§ **GIVEN REQUEST**: Copy each line below that includes "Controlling".
## Start INPUT FOR THIS TASK
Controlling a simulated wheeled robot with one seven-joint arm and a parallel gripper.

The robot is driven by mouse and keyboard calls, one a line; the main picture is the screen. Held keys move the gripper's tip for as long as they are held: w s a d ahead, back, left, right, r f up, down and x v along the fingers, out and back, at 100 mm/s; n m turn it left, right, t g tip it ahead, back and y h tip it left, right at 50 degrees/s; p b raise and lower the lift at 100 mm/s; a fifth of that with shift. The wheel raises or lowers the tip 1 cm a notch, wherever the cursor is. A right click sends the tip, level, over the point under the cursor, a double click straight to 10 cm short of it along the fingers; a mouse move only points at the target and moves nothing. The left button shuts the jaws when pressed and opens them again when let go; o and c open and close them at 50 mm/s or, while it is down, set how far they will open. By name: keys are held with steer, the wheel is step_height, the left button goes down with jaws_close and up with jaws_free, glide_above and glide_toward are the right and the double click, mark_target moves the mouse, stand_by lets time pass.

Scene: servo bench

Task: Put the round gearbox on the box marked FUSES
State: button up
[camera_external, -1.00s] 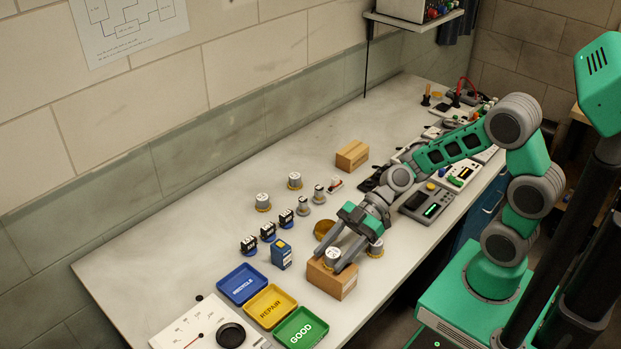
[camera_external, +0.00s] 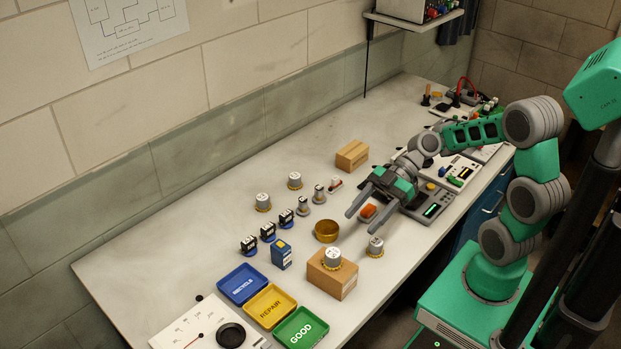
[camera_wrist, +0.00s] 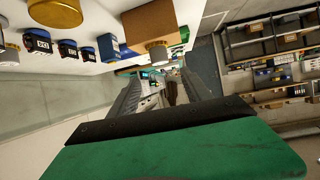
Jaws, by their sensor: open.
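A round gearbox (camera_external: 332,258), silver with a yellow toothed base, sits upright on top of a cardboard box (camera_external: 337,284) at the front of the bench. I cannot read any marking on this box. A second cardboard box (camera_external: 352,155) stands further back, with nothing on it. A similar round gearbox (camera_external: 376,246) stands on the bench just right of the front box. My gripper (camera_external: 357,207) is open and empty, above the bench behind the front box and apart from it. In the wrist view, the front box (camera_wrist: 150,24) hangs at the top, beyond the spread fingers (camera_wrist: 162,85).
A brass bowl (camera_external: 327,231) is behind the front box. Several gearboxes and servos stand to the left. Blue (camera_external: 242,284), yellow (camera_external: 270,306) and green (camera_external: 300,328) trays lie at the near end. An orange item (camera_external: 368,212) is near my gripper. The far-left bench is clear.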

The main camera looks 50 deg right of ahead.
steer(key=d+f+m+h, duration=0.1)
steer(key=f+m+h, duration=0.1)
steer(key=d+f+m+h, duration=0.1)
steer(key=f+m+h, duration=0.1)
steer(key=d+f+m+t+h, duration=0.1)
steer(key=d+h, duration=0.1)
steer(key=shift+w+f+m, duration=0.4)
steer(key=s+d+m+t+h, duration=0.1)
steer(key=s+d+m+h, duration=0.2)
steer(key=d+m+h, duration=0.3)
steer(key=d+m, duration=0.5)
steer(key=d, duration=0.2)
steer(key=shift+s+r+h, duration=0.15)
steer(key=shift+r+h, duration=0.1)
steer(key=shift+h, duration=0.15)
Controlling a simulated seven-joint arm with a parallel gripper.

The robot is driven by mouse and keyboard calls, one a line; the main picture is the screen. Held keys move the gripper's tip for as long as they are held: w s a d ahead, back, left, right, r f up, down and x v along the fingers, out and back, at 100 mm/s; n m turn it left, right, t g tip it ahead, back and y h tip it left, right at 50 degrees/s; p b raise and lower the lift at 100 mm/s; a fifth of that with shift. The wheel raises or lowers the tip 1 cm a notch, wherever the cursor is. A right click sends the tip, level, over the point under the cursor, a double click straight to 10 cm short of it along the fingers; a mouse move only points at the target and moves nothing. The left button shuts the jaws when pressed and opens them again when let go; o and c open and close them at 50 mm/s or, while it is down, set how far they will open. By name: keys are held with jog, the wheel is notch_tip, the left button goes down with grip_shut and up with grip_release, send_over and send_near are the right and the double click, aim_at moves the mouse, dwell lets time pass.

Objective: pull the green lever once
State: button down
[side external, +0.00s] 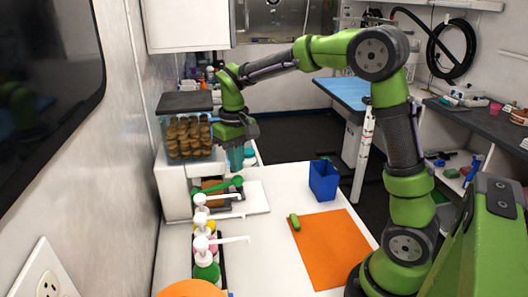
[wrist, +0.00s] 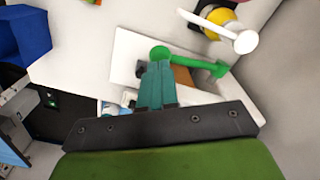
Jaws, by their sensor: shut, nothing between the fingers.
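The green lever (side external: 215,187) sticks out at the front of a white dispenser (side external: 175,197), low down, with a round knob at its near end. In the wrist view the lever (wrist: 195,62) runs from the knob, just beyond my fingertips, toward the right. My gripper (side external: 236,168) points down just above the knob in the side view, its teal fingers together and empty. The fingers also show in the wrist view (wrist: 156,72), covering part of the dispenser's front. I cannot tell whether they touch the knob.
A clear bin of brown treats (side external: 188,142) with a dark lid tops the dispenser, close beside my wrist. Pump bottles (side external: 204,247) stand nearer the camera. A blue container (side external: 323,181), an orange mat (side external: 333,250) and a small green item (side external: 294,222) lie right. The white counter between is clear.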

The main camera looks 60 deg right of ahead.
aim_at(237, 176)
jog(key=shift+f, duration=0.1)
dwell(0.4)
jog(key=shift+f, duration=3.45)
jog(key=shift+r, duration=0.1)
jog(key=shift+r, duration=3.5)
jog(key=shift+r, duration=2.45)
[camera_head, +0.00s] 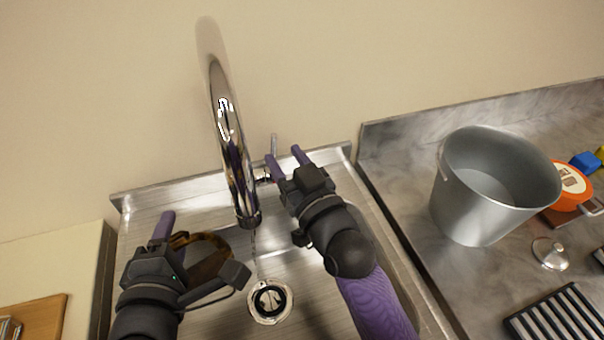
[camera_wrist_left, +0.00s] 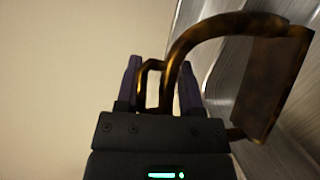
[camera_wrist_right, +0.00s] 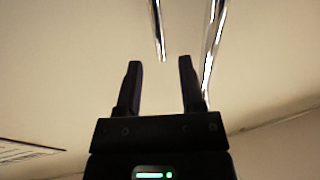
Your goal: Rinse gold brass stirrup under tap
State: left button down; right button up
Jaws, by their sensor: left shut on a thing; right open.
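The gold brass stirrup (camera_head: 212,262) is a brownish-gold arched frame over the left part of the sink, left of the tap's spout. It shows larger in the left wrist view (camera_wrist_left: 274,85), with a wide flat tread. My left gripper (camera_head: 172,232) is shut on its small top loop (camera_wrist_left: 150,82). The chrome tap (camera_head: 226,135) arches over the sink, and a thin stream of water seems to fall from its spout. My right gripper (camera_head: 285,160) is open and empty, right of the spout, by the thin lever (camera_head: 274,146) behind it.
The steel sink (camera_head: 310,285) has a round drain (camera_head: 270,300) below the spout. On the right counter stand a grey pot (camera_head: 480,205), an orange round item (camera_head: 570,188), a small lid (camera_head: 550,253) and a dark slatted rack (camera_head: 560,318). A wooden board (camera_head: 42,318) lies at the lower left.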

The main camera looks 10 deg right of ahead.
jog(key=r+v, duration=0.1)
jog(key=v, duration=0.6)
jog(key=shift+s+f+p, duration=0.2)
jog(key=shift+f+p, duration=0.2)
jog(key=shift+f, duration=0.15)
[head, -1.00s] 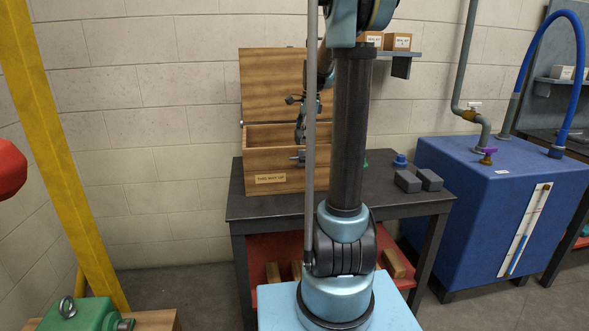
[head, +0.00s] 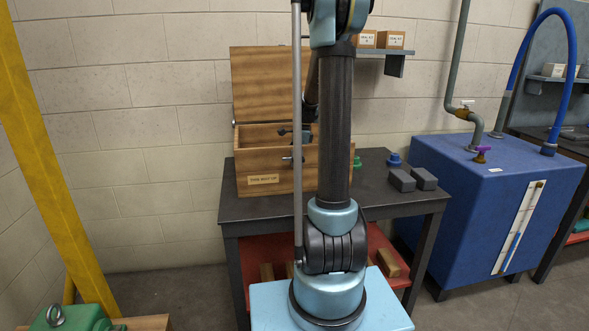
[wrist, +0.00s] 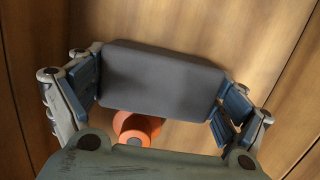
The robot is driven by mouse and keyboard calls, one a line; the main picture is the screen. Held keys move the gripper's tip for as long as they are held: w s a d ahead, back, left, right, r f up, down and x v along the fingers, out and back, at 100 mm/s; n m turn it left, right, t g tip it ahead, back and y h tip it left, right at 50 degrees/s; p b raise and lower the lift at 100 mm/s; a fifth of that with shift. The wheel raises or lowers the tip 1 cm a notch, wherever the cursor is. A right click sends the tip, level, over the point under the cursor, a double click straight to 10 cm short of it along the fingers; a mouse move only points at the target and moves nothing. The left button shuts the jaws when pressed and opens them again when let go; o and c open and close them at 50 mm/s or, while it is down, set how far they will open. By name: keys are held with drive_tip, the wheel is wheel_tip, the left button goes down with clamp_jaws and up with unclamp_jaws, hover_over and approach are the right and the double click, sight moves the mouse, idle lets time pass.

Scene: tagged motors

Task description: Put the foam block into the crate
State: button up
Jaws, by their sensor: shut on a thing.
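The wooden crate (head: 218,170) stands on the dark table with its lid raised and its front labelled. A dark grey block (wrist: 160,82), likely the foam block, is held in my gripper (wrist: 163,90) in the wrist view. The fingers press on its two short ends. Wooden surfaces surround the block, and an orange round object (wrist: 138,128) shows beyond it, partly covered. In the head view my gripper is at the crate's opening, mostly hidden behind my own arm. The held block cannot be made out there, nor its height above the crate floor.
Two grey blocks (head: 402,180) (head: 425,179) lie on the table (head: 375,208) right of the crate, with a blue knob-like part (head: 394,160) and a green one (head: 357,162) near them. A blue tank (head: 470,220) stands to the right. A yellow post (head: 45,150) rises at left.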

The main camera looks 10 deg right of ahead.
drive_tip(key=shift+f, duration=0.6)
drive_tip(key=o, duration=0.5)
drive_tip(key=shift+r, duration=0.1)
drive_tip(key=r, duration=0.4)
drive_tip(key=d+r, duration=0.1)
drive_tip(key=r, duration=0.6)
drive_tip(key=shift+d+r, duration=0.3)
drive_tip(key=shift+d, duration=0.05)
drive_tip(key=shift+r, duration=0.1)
## End INPUT FOR THIS TASK
§ **COMPLETED EXERCISE**:
Controlling a simulated wheeled robot with one seven-joint arm and a parallel gripper.
Controlling a simulated seven-joint arm with a parallel gripper.

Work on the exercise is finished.